Pays neuf sur grand écran
Son premier contact professionnel avec le cinéma de fiction, c’est l’écriture du scénario de Tout l’or du monde, un film de Raymond Le Boursier tourné à Arntfield et paru en 1961. Il y met en scène une bande d’enfants un peu désœuvrés dans une petite ville où la mine vient de fermer. Il sera de retour en région une douzaine d’années plus tard, à Duparquet (qu’il rebaptise Borntown) pour Les corps célestes. Le créateur débridé raconte dans ce long métrage de 1973 les remous que cause l’ouverture imminente d’un bordel dans une ville minière, en équilibre entre la grivoiserie et la vulgarité.
Puis vient L’âge de la machine, en 1978, un court métrage sur un policier montréalais envoyé à Senneterre, la veille de Noël 1933, pour y cueillir une orpheline en cavale.
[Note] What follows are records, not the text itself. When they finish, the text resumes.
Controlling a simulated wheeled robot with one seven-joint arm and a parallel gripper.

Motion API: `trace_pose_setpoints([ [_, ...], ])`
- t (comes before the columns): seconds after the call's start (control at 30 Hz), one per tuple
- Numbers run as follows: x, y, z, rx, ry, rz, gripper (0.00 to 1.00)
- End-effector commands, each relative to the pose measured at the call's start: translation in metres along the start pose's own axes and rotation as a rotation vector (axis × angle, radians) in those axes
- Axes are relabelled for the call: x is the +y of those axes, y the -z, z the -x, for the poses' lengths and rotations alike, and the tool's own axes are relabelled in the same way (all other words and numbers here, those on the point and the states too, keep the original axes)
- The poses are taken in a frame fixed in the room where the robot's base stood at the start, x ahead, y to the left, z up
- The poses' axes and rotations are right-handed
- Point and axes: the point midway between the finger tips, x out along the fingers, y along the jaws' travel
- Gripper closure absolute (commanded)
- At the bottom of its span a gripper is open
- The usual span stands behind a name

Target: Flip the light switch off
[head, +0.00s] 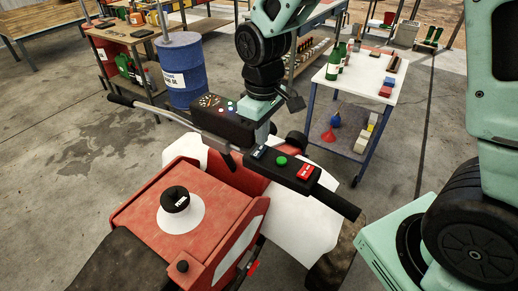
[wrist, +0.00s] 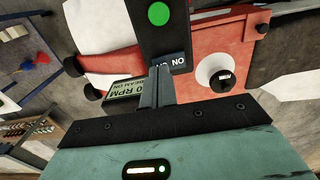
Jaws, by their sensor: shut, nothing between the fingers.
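The light switch (head: 259,152) is a small switch at the left end of the black control box on the red machine's handlebar. In the wrist view its end of the box shows white "ON" lettering (wrist: 178,61), partly covered by my fingers. My gripper (wrist: 161,74) is shut and empty, its fingertips right at the switch; I cannot tell whether they touch it. A small display (wrist: 125,92) beside my fingers reads "0 RPM" and a line ending in "BEAM ON", partly hidden. In the head view my gripper (head: 256,138) comes down just behind the switch.
A green button (head: 281,161) and a red switch (head: 305,173) sit on the same box, close to the light switch. A dashboard (head: 220,120) with dials stands just behind. A blue barrel (head: 183,75) and a white-topped cart (head: 365,75) stand farther back.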

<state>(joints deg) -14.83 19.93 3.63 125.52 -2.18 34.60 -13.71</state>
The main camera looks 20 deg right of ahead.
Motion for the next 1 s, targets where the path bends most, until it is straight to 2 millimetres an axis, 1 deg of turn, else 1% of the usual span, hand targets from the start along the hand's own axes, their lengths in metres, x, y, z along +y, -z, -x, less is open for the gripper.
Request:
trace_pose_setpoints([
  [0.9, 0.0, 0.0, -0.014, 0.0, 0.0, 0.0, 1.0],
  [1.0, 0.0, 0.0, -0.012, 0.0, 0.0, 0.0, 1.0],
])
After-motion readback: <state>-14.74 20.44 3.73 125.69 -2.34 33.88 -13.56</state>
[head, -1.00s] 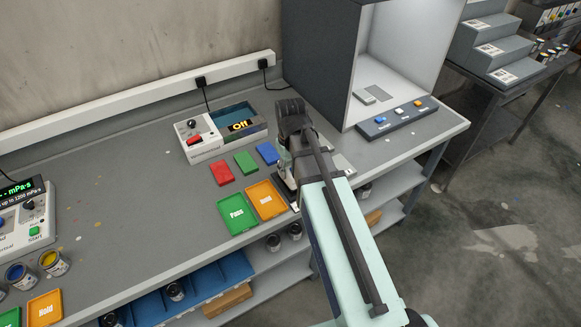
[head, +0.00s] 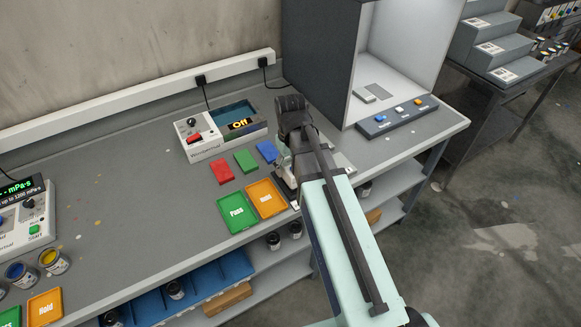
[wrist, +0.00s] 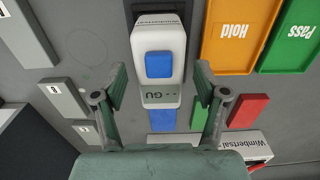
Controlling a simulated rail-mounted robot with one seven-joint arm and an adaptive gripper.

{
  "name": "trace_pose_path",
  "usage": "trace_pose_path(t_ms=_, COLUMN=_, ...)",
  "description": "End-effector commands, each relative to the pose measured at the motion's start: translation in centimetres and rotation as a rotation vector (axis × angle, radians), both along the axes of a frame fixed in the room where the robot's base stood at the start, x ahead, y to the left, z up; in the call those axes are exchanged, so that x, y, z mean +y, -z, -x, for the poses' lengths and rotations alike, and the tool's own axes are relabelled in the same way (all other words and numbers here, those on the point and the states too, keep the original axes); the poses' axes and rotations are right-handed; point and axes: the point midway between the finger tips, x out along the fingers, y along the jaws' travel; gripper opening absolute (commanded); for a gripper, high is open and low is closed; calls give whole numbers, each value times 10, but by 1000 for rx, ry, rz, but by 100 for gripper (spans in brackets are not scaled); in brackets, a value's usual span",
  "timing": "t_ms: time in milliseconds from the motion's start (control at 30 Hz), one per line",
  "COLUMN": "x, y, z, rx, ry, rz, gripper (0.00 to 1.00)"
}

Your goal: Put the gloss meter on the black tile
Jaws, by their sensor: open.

Forcé d’attendre un train qui a pris du retard, le duo croise une galerie de personnages typiques de l’Abitibi des années 30, du voyageur de commerce aux Polonais, en passant par les autochtones, le curé, les bûcherons et autres travailleurs noirs du Canadien National. Gilles Carle montre ici sa sensibilité envers le melting pot que pouvait représenter la région en ces années-là, et illustre à merveille à quel point il s’agissait de la terre de tous les recommencements, d’une sorte de bout du monde où les conventions sociales prennent un nouveau sens.
On ne saurait traiter des liens qui unissent Gilles Carle et la région sans évoquer l’histoire d’amour qui l’unissait au Festival du cinéma
international en Abitibi-Témiscamingue (FCIAT). Au fil des ans, il y est venu environ une demi-douzaine de fois y présenter ses films et y rencontrer le public, notamment en 2005, 2001, 1996 et 1986. Toujours, en ces occasions, il était présenté comme un enfant du pays, titre qu’il acceptait… et qu’il méritait de plein droit.
« Je ne sais pas si on peut le considérer comme un cinéaste abitibien, avance Martin Guérin. Mais alors que les cinéastes de sa génération traitaient davantage d’urbanité, Gilles Carle, de par sa sensibilité qui peut sembler abitibienne, peut être considéré comme un cinéaste québécois dans le sens le plus complet du terme. » Il semble donc que l’on ait pu appliquer à Gilles Carle le dicton populaire usé à la corde : on peut sortir Gilles Carle de l’Abitibi, mais on ne sort pas l’Abitibi de Gilles Carle…
Pour voir certains films de Gilles Carle, dont L’âge de la machine : onf.ca
Fin octobre 2001. Le FCIAT célèbre son vingtième anniversaire. Avec quelques amis, on forme une petite équipe de tournage afin de réaliser des capsules télévisées pour la chaîne communautaire du Témiscamingue. Parmi les événements que l’on choisit de couvrir, le vernissage d’une exposition de dessins de Gilles Carle. La Fontaine des arts déborde du jet set présent à Rouyn-Noranda pour le festival. Il est là, l’invité d’honneur, à la fenêtre, tournant le dos à l’agitation, le regard volant au-dessus du lac Osisko. Timidement, on se décide à entrer, et on est accueillis par la Muse, Chloé Sainte-Marie elle-même. On prend des images des œuvres colorées qui illuminent les murs, et on interroge quelques personnes présentes, dont une dame de la SODEC si heureuse qu’on s’intéresse à elle qu’elle nous tient captifs jusqu’à ce que la salle se soit vidée de sa faune mondaine. C’est à ce moment que celui qui semblait totalement absent s’anime soudainement jusqu’à ce que son enthousiasme occupe tout l’espace. Humblement, il nous relate que lui aussi a fait du cinéma artisanal en équipe réduite; il relate, fier de son coup, comment lui et son frère ont mis le feu au chalet du curé qui trônait sur les berges du lac Osisko; il enchaîne les souvenirs, les questions, les rires de bon cœur. Les membres de notre petit groupe prennent conscience qu’ils vivent un moment magique : l’essence même d’un homme qu’on dit diminué se présente à eux, entière et irradiante. Tout y est : son anticonformisme, son amour de la création, son côté moqueur, ses souvenirs, son sourire en coin… Après ce moment hors du temps, nous remballons notre matériel et nous retournons marcher dans la première neige de l’automne en la confondant avec les nuages d’où elle est tombée.